Of the 89 communities who declared their abandonment of female genital cutting (FGC) and child/forced marriage, only 30 villages participated in Tostan’s holistic Community Empowerment Program (CEP), which facilitates discussions surrounding human rights and health as well as numeracy, literacy and a range of different issues. The 59 additional declaring communities followed the curriculum of Tostan’s CEP through the process of organized diffusion.  In this process, participants of the program visited neighboring villages to share and discuss the information they learned during the CEP with their social networks, thus enabling information to spread holistically through social networks.

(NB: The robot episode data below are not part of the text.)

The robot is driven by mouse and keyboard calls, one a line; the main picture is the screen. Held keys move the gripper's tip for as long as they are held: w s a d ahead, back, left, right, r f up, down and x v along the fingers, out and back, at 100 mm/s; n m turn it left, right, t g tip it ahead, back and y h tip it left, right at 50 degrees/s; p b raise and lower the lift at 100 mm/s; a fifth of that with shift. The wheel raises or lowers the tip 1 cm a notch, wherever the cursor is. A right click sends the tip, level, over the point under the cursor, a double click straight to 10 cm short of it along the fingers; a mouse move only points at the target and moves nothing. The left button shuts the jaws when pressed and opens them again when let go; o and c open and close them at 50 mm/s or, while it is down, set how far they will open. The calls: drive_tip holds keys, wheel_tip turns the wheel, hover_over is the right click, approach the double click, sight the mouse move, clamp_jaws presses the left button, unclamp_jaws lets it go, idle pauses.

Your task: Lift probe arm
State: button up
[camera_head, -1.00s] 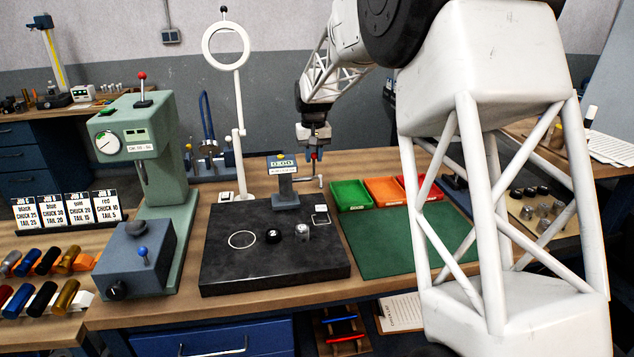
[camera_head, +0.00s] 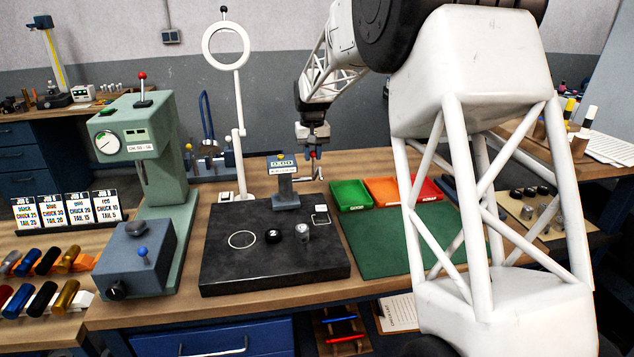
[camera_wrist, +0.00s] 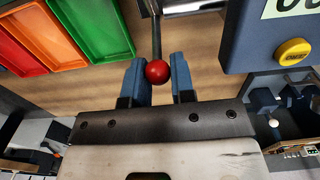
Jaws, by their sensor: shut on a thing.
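The probe gauge (camera_head: 285,188) is a blue-grey stand with a small display and a yellow button, at the back of the black plate in the head view. Its thin probe arm (camera_wrist: 155,38) ends in a red ball knob (camera_wrist: 157,72). My gripper (camera_wrist: 159,82) has its two blue fingers on either side of this knob and is shut on it. In the head view my gripper (camera_head: 314,153) is small, just right of the gauge, with the red knob at its fingertips. The gauge's housing (camera_wrist: 262,35) fills the upper right of the wrist view.
The black plate (camera_head: 240,275) carries a ring, a black part and a metal part. Green (camera_head: 350,197), orange and red bins stand to the right, behind a green mat (camera_head: 375,250).

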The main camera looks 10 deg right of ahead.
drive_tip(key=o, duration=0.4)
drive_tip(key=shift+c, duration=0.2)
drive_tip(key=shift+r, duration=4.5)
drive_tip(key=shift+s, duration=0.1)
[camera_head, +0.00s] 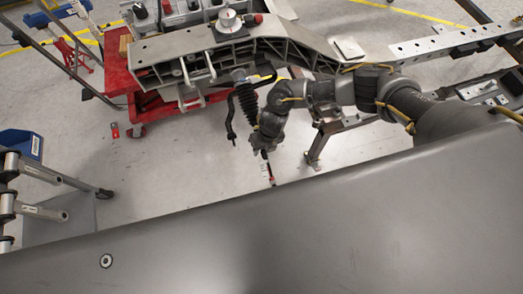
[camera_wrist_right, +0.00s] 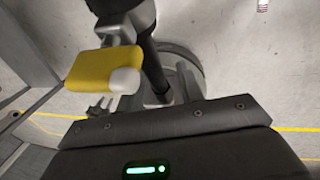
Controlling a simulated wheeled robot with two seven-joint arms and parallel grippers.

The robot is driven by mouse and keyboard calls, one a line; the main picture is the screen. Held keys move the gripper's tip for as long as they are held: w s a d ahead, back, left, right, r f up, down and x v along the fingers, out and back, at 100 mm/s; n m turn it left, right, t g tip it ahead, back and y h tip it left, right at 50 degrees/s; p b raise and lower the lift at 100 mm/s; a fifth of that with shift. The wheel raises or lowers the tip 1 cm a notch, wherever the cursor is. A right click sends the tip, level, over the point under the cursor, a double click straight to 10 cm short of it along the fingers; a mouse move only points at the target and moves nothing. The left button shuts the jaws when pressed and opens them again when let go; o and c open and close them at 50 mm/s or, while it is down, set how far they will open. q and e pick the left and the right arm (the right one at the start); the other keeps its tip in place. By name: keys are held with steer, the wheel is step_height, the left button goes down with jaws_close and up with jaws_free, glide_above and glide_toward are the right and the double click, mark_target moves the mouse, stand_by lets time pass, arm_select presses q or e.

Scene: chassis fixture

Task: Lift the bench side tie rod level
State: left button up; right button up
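A black tie rod with a ribbed boot (camera_head: 247,101) hangs below the grey chassis frame (camera_head: 190,42) in the head view. A thin curved black bar (camera_head: 230,118) hangs just left of it. My right arm comes in from the right, and its wrist is just right of the boot's lower end. The right gripper's fingers are not clear there. In the right wrist view, the dark gripper body fills the bottom. A dark rod (camera_wrist_right: 152,68) runs upright beyond it, beside a yellow block with a white corner (camera_wrist_right: 98,68). Whether the gripper touches the rod is unclear. My left gripper is not in view.
A red cart (camera_head: 118,68) stands under the frame's left end. A metal beam (camera_head: 425,45) lies at the upper right. A blue bin (camera_head: 20,143) and metal brackets are at the left edge. Open floor (camera_head: 165,175) lies in the middle left.

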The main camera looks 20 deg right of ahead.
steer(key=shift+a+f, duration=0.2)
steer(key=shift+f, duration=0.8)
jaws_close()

One of the declaring communities, Tamé, began as an adopted village, learning information through organized diffusion, but desired to fully participate in the CEP in their own community.  When Tostan’s Regional Coordinator visited Gathiary a month after the program began, women from Tamé came to see him and requested that Tostan implement the full program in their community, which they subsequently received.  One year after the start of the CEP in Tamé, these same women declared their abandonment of FGC and child/forced marriage.  In anticipation of the declaration, the women of Tamé hosted a cultural evening of dancing and skits the night before the public declaration.

At the declaration ceremony the following day, crowds gathered in excitement as the declaration of abandonment was read in French, Mandinka, Soninké, and Pulaar.  Following the reading, several community members and leaders spoke about their own experiences with FGC and child/forced marriage and why they felt the abandonment of these harmful traditional practices is best for their communities.

Djenaba Guissé, member of the Community Management Committee (CMC) in the village of Mouderi gave a particularly powerful speech.  She shared with the crowd memories from her own childhood:

I was given away to be married at 12 years old. Needless to say, I was pregnant within two months. I clearly remember the [birth attendant] whom delivered my baby boy; he told me that he was going to help me push but due to my age and the fact that I was cut, this would be the only baby that I would ever have. And he was right. This happened to me. We are in the position to not let this happen to anyone else.

After participating in the CEP, Djenaba recognized that her own experience with FGC and child/forced marriage did not have to be the experience of other women and girls in her community.  She recognized that these women have the right to be healthy and to have healthy, happy families. Like all others who declared their abandonment of harmful practices at the Gathiary declaration, Djenaba is a change-maker.  Through the efforts and action of these individuals a lasting and positive social movement to abandon harmful practices in Africa is growing.